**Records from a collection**

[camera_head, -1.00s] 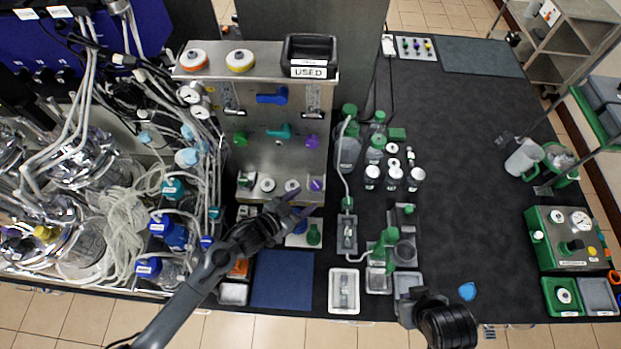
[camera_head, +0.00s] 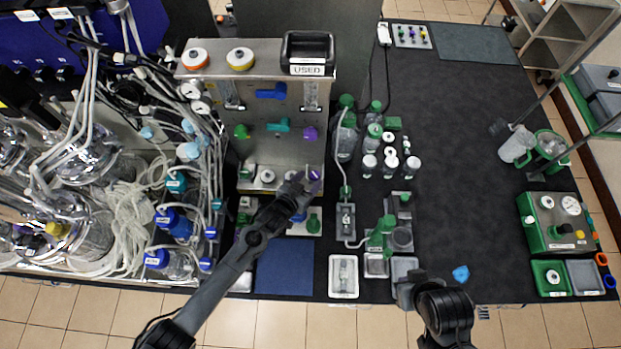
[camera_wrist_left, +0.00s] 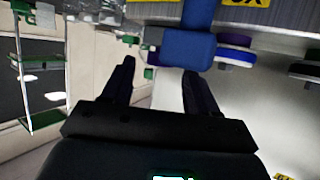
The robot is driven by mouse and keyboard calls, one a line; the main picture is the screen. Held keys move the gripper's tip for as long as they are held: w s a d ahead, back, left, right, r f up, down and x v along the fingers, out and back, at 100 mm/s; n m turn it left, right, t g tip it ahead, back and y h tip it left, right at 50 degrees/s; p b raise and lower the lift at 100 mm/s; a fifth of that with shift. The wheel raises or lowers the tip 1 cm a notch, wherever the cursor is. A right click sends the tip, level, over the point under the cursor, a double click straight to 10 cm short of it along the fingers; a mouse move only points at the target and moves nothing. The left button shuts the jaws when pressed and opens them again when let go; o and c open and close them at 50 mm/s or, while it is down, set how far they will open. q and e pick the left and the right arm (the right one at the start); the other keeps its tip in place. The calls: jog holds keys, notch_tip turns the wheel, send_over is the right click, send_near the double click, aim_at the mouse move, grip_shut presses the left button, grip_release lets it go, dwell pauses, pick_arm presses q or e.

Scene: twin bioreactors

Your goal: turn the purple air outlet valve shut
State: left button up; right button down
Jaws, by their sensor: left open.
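A steel panel (camera_head: 275,155) stands in the middle of the head view. A purple knob (camera_head: 310,134) is at its right side, and a smaller purple part (camera_head: 316,174) is at its lower right corner. My left gripper (camera_head: 307,182) is at that lower corner, partly covering it. In the left wrist view my left gripper (camera_wrist_left: 158,70) is open, with a blue block-shaped handle (camera_wrist_left: 187,48) just beyond the right fingertip; I cannot tell if they touch, or which valve it is. My right arm shows at bottom right; its jaws are not clear.
A green lever (camera_head: 242,132), a teal lever (camera_head: 278,125) and a blue lever (camera_head: 272,92) are on the panel. Tubing and bottles crowd the left. Bottles (camera_head: 346,140) stand right of the panel. The dark bench (camera_head: 455,150) is clear further right.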

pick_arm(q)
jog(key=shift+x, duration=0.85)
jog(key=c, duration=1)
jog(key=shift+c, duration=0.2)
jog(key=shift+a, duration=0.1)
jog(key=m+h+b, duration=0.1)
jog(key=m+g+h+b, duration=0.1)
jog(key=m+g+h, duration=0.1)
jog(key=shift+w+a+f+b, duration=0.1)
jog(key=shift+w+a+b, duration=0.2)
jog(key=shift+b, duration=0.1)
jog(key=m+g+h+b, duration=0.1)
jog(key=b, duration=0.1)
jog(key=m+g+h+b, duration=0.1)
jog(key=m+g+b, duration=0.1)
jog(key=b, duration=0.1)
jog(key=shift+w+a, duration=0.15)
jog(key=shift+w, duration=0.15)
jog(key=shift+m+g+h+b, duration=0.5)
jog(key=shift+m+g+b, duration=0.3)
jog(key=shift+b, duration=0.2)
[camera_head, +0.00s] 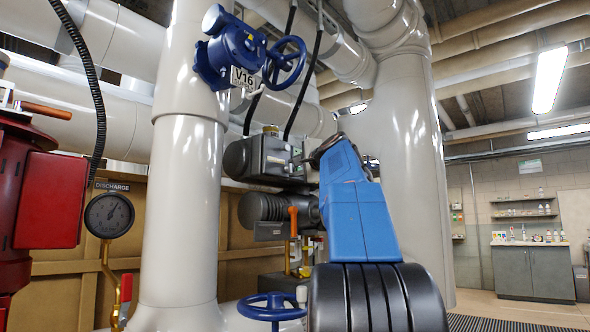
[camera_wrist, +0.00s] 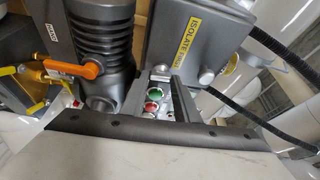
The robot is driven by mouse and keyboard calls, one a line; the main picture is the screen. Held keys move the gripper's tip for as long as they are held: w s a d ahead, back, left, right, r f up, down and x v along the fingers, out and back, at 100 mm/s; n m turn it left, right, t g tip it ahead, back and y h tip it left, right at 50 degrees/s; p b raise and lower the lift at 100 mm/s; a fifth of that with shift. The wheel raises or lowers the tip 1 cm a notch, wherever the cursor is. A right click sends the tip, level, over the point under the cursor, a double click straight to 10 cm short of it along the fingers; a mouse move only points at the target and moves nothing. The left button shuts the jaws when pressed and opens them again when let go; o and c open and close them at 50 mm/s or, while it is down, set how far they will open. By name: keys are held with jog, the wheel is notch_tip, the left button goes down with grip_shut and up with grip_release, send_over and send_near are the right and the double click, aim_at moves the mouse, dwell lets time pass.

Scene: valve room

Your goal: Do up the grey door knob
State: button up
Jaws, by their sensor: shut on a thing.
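My gripper (camera_wrist: 162,95) shows in the wrist view as two grey fingers at the near lower left edge of a grey box (camera_wrist: 203,28). The box has a yellow "ISOLATE FIRST" label. The fingers are shut on something at the box; the contact is mostly hidden, and it looks to be the grey door knob. Small round grey fittings (camera_wrist: 207,76) show on the box just right of the fingers. In the head view my gripper (camera_head: 318,152) reaches the right side of the dark boxes, and the knob is hidden there.
A ribbed motor housing (camera_wrist: 100,45) with an orange lever (camera_wrist: 75,68) is left of the fingers. Green and red buttons (camera_wrist: 153,100) show between them. A blue valve wheel (camera_head: 286,62) is above, another (camera_head: 272,307) below. A thick white pipe (camera_head: 400,150) stands at right.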

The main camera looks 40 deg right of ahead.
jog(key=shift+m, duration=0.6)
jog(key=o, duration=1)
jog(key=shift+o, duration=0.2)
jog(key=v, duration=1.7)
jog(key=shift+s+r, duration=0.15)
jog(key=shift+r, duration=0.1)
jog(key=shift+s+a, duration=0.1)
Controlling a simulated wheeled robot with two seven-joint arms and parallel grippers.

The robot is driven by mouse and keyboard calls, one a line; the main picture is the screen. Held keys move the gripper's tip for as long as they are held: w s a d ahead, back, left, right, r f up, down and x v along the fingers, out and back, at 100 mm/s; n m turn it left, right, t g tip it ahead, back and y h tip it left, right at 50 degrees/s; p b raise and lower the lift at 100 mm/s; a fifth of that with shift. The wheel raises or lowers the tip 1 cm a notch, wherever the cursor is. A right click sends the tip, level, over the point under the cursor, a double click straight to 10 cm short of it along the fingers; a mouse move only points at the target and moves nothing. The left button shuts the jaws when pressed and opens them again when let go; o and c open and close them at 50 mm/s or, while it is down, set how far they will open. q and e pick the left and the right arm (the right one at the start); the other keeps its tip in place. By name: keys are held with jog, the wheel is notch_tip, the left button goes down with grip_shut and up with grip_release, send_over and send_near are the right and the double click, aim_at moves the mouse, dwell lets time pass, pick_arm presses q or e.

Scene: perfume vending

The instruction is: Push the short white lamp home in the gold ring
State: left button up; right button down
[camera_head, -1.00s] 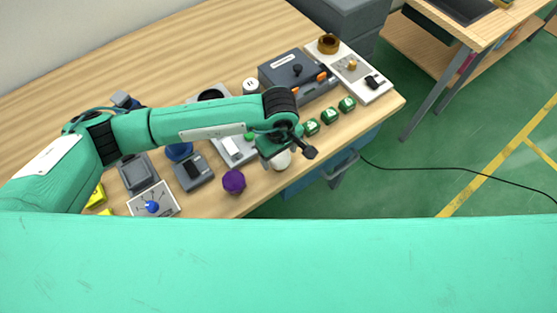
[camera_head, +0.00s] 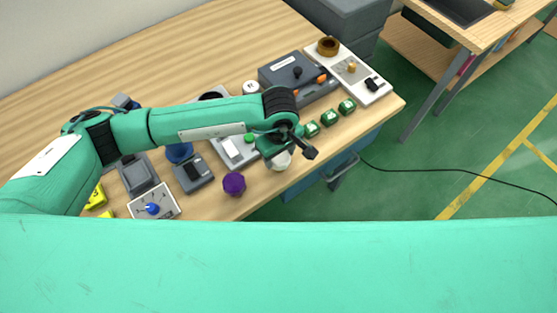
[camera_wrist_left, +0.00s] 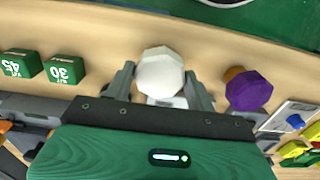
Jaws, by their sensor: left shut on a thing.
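The short white lamp (camera_wrist_left: 160,74), a faceted white cap, sits between the two fingers of my left gripper (camera_wrist_left: 160,88) in the left wrist view. The fingers are shut on its sides. In the head view the lamp (camera_head: 281,161) shows partly under my left gripper (camera_head: 274,150), near the table's front edge. I cannot make out a gold ring under the lamp, and its seating is hidden. My right gripper is not in view.
A purple faceted cap (camera_wrist_left: 249,91) with a gold-brown part beside it stands to the right. Green labelled blocks (camera_wrist_left: 65,69) stand to the left. A grey box (camera_head: 298,77) and switch panels crowd the table behind. The front edge is close.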

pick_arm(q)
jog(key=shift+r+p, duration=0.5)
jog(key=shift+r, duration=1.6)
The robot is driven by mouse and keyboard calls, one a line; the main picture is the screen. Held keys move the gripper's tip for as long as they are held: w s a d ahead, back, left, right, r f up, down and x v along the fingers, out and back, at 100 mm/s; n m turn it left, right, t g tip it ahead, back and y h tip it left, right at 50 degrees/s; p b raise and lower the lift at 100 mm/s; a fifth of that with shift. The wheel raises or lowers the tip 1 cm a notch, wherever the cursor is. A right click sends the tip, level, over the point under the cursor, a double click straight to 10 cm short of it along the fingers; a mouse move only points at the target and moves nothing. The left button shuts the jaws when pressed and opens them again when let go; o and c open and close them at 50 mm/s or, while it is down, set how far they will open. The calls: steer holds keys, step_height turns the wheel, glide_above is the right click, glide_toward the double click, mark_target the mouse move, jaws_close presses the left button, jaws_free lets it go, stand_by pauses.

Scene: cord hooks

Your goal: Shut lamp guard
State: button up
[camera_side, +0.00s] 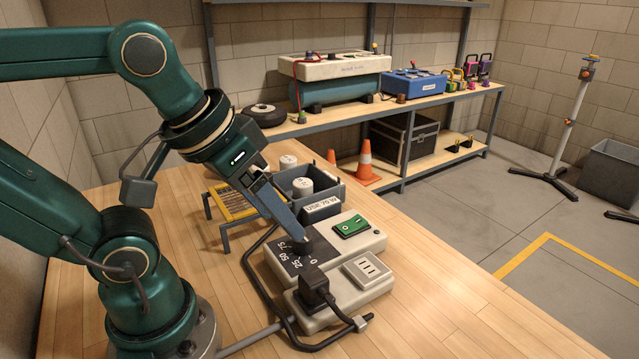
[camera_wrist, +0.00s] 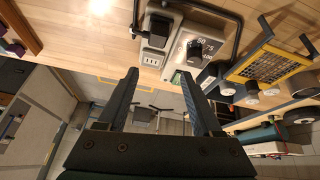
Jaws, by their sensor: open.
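No part is plainly marked as a lamp guard. A yellow-framed mesh grille (camera_side: 232,203) on grey legs stands on the bench, left of the bin; it also shows in the wrist view (camera_wrist: 268,66). I cannot tell if it is the guard. A dark bent tube (camera_side: 262,300) runs around the left and front of a pale control box (camera_side: 345,262). My gripper (camera_side: 298,235) reaches down over the dial area. In the wrist view my gripper (camera_wrist: 160,74) is open, nothing between its fingers.
A grey bin (camera_side: 322,211) labelled "USE 70 W" holds white round items behind the box. A black plug (camera_side: 314,286) with a cord sits in the socket block (camera_side: 345,300) at the front. The bench (camera_side: 440,325) is clear at the front right.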

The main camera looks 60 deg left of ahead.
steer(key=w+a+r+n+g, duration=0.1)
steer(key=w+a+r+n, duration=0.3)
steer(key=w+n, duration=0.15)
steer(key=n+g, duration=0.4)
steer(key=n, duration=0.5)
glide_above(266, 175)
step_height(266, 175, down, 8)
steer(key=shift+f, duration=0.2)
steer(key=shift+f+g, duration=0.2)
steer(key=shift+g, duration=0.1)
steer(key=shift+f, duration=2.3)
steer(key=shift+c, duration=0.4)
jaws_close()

**Exercise requirements**
Using the listing, collect all lines in which the string "Your" is found.

**Solution**
Your goal: turn the purple air outlet valve shut
Your goal: Do up the grey door knob
Your goal: Shut lamp guard

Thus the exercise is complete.